I continue to be appalled at the disingenuousness of FATCA and US extraterritorial CBT promoters in general – who never fail to let (by now well established) facts, and any concerns for achieving actual tax fairness get in the way of the skewed worldview they continue to promulgate.
Thanks to articles like this, even after all these years reading at IBS, I continue to learn important details about the CBT system from these and other contributors.
We’re going to continue to need this type of analysis to be published and part of a public conversation because;
Unfortunately, uninformed opinions about the US extraterritorial CBT system surface in other countries, from authors who are apparently blissfully unaware as to the complexities and ramifications of adopting it – but who nevertheless advocate for us outside the US to emulate it – without critical consideration from a truly informed perspective as to why it is that only the US (and to some degree Eritrea) impose this system on non-residents – solely based on non-taxable events such as a place of birth, or parentage or naturalization resulting in being in possession of a citizenship or citizen-like status.

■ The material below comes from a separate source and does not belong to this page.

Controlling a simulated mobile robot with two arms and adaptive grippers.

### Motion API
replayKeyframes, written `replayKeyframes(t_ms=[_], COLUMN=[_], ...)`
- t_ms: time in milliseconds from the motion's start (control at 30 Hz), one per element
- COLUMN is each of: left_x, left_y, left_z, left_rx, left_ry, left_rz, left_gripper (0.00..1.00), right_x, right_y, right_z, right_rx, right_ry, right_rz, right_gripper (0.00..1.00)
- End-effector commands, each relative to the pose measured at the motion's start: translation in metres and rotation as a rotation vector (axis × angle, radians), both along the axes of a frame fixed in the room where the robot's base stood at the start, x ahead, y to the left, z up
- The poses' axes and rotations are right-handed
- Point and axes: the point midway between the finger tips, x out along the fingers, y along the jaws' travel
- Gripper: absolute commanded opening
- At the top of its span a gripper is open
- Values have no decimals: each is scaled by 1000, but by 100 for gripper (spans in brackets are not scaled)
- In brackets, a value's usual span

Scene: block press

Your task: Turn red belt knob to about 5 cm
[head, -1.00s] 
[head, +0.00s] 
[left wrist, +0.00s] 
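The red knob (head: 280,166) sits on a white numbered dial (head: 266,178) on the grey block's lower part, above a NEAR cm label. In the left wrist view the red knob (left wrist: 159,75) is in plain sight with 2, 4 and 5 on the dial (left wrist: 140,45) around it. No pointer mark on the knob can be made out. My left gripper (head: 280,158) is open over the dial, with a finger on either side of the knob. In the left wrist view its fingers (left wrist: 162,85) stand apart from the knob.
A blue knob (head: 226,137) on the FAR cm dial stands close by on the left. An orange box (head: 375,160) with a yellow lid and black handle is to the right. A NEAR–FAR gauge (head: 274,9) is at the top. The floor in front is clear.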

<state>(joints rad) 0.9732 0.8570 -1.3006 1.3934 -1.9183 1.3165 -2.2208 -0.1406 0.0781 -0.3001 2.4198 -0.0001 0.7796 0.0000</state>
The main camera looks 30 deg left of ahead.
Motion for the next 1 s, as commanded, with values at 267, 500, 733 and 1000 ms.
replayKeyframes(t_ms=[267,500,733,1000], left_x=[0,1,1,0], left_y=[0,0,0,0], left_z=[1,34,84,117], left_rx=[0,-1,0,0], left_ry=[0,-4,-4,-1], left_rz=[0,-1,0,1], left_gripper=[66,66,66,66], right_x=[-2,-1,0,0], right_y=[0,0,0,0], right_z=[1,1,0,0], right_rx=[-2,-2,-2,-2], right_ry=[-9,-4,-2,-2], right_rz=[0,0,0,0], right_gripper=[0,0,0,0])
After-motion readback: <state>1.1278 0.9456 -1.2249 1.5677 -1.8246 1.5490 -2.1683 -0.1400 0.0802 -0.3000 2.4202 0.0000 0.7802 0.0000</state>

Ex. I came across this one from here at home;
‘Canada needs to start taxing Canadians who live abroad’ by Chandra Arya ( April 20, 2020, Policy Options)
https://policyoptions.irpp.org/magazines/april-2020/canada-needs-to-start-taxing-canadians-who-live-abroad/
The author – a Canadian MP, cites for support, an *article by Michael Kirsch from 2007, yet doesn’t mention that Kirsch (a US extraterritorial CBT and FATCA advocate) later, in 2014 at least in part alludes to the US extraterritorial Citizenship-based-taxation system’s inequity in application when he states that “….a number of practical steps could be taken to ameliorate unnecessary burdens faced by overseas citizens….”(*see ‘Revisiting the Tax Treatment of Citizens Abroad: Reconciling Principle and Practice, Michael Kirsch, Notre Dame Law School, 16 Fla. Tax Rev. 117 (2014)
https://scholarship.law.nd.edu/law_faculty_scholarship/1056/ ).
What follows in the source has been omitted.